Of all the utilities in the Southeast, TVA should be taking the lead on proper coal ash closure, given the dramatic consequences of its spill at the Kingston Fossil Plant in 2008. However, TVA has not committed to excavating its ash at even a single site. South Carolina’s three utilities are excavating all 20 million tons of ash from unlined, waterfront pits to lined landfills and proving that excavation can be done relatively quickly while creating huge positive results for the environment. Since excavation began at one site, arsenic contamination has decreased by over 90 percent. If South Carolina utilities can remove their ash, surely TVA can too.

Recent flooding due to Hurricane Matthew in North Carolina at one of Duke Energy’s power plant sites shows the threat of coal ash spills posed by increasing extreme weather events in our region. Still, TVA hasn’t provided enough details to the public about the risks involved in their current closure plans or how they will prevent similar disasters from unfolding on Tennessee’s rivers.

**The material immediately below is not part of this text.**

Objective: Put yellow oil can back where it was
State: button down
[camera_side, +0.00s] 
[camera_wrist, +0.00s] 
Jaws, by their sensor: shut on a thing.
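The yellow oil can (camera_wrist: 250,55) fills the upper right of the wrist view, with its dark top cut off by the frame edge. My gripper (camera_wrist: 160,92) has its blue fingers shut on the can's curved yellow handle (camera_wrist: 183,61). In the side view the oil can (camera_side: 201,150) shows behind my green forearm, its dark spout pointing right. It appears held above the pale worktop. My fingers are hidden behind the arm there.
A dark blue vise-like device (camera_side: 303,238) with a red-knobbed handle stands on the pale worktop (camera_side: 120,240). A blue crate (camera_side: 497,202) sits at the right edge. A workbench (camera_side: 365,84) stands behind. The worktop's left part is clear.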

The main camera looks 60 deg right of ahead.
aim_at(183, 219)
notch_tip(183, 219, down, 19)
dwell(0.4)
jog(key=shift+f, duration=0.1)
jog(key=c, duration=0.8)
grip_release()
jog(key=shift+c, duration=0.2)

TVA could begin implementing its plans, only to have TDEC later require TVA to remove ash from pits TVA has already expended resources to “close,” adding unnecessary inefficiency and costs to the process. We and our allies have been engaging with TVA and TDEC for months on various comment processes related to TVA’s closure plans, and the problems with these plans should be well-known to the agency. Now is the time for TDEC to step in and protect Tennessee’s clean drinking water and ratepayers, and we hope they will.